Japan’s Sony Corporation‘s worldwide brand together with Sweden’s Ericsson telecom expertise were not enough, and after 10 years the Sony Ericsson joint venture into wireless mobile phones did not unlock the results needed to compete in todays competitive smartphone market.
Sayonara Ericsson / Farväl Sony
Notwithstanding Sony’s associated interests in movies, records, publishing as well as consumer electronics, and Ericsson’s network expertise and knowledge of phone standards, the unusual marriage did not prove capable of unlocking the results predicted by many industry analysts. Perhaps the extreme cultural difference between Japanese Sony and Swedish Ericsson was the ingredient for failure to unlock any Sony Ericsson chemistry.
The marriage began as an alliance of the ailing; both Sony and Ericsson had declined in the competitive and innovative mobile phone market. The honeymoon was short and neither Sony’s fabled innovative genius (Walkman, Play Station) nor Ericsson’s historic talent for producing quality telephones produced a groundbreaking, trend setting phone.
Benefits of the Marriage
The concept was not without merit; the newborn was specifically created to be free from both parents excessive bureaucracy. It offered an entrepreneurial environment, opportunities to execute with speed and get a product to market ahead of the competition.
Sadly Sony, who contributed impeccable Brand image, frequently permitted other Sony divisions to fight or even sabotage each other’s initiatives. Ericsson plunged into research and development placing considerable emphasis on the design or WOW factor of the product. Regrettably they were less effective in marketing quality and timely delivery to market.
The venture did however begin with success; the Ericsson T-68 mobile saw highly satisfying sales through 2002. It offered an innovative coloured screen that few competitors bothered to replicate for over a year. Upgraded and released in 2002 as the Sony Ericsson T-68i it featured the Ericsson developed blue-tooth technology and was tri-banded, supporting 1900 MHz that opened sales to the US market.
It also broke with Ericsson’s previous public persona, producing a slim, compact phone with a concealed antenna; critical as Nokia also brought to market a concealed antenna. However Nokia neglected to unlock a trend setting image and Sony Ericsson reaped rewards for quality design and state of the art features.
Starting A Family
As the marriage matured it produced what many consider the phone of the decade; the Sony Ericsson P-800 smartphone which impressed and influenced Apple’s Steve Jobs. A year later it transformed into the Sony Ericsson P-900, which was regarded as the high point of the Sony Ericsson alliance.
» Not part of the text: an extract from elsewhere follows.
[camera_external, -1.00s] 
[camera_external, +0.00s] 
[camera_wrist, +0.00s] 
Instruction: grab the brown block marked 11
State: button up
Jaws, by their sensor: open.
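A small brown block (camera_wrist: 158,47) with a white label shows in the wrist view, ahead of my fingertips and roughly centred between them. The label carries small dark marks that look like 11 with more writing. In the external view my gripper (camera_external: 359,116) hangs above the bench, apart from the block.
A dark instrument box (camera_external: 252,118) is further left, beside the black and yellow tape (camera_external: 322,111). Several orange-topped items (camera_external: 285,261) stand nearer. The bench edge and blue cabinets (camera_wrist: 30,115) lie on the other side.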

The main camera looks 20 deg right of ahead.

Divorce – Unlocking Marriage
Sony Ericsson’s initial success with the smartphone was overshadowed by the Apple hype and success of the iPhone juggernaut. Nor did Google’s decision to enter the market help long term prospects. For a multitude of reasons Sony Ericsson lost focus, market share and the investment needed to keep a product on the public’s WANT list. It became inconsequential and sales reflected the lack of interest.
The market today has divided into two key segments; cool products that satisfy the largely youth oriented market in developed countries and low cost products that are tools to progress in the huge markets of India, China and other developing countries. Sony Ericsson as partners no longer excelled in either.
So, will the singles scene unlock new passions in either Sony or Ericsson? Will Ericsson be back in the mobile saddle again? Unlockworldwide.com are guessing on Sayonara, Farväl (farewell) Ericsson. Having bought out Ericsson, Sony now has the green light to develop and market smartphones and tablets on a seamless platform together with the rest of its consumer products like televisions and computers. Something they could not ignore with Apple becoming such a dominant force in consumer electronics.